What makes New Brunswick so smart?

By:  Dave Webb  On: 09 Nov 2009 For: Computing Canada Creator
 

The Intelligent Community Forum named two New Brunswick cities among the seven most intelligent communities in the world. Why Fredericton and Moncton are leaders in the new economy. WITH VIDEO

What makes a community intelligent?

For Robert Bell, the definition begins with what an intelligent community is not.

"It is not about being the biggest community, the richest community, even the community that looks best in a bathing suit," the co-founder of the New York City-based Intelligent Community Forum told an audience at a recent Economic Club of Toronto luncheon.

It's not just about blindingly fast broadband or cutting-edge university research, either. "It comes down to three things: what they do, how they do it and why they do it," Bell said.

Bell's organization named two New Brunswick cities, Fredericton and Moncton, among the seven most intelligent cities in the world in 2009. New Brunswick will soon be the first jurisdiction in North America with broadband access for 100 per cent of its population, and a deal with Bell Aliant will extend fibre-to-the-home connectivity to 70,000 homes in Fredericton and Saint John by the middle of next year. But broadband access is merely "table stakes," Bell said.


http://video.itworldcanada.com/?bcpid=7044989001&bctid=49492568001

A skilled knowledge workforce -- not just engineers and grad students, but everyone "from the checkout counter to the research lab" -- is key. "Innovation is the only thing, quite frankly, that drives value anymore," Bell said.

Digital inclusion is also a barometer of community intelligence. People's lives shouldn't be worse because of where they live or because they're poor, Bell said.

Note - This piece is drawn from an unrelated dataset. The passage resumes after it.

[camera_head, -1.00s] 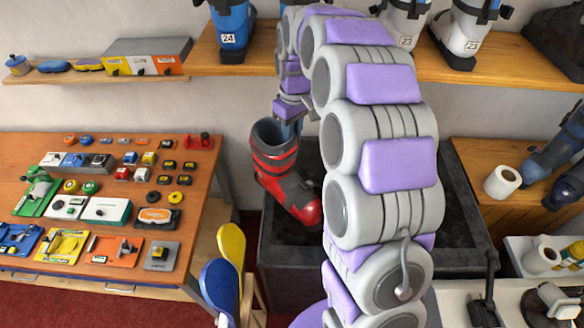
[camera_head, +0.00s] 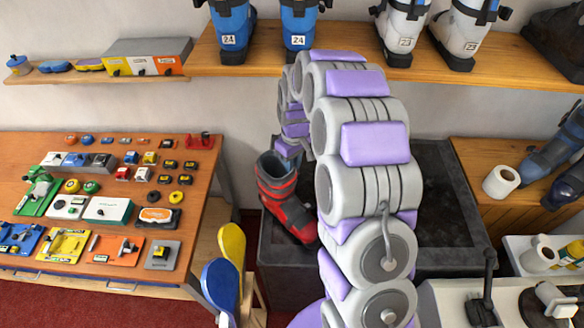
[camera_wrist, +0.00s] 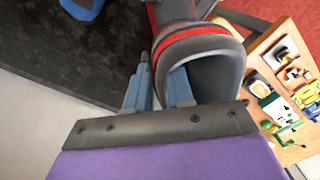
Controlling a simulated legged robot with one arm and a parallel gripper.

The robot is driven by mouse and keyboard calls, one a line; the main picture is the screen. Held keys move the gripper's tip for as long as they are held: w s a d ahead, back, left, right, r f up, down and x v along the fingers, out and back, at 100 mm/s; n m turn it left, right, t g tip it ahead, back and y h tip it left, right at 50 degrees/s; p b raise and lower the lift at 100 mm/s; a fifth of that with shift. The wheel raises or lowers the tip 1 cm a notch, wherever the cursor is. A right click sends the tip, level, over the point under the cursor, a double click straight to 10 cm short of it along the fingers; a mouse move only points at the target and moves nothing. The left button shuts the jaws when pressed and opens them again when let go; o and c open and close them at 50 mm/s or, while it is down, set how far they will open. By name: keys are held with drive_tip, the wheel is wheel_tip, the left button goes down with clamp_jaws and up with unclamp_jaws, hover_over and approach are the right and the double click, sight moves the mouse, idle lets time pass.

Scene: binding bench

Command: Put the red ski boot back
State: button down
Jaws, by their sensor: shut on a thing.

"Communities work on digital inclusion because it's morally right," he said.

In the early 1990s, both cities were at a crossroads. Fredericton, traditionally an institutional city driven by government and universities, found itself facing negative growth for the near future, though the city had been able to take growth for granted in the past, said Don Fitzgerald, executive director of strategic initiatives for the city.

In Moncton, the situation was even more dire. The city was a railway hub for the east, largely dependent on the Canadian National Railway. When CNR pulled out in the late 1980s, it threw 4,000 to 5,000 people out of work, and unemployment reached 20 per cent, said Ben Champoux, business development specialist with the City of Moncton. Half of the downtown was boarded up, he said.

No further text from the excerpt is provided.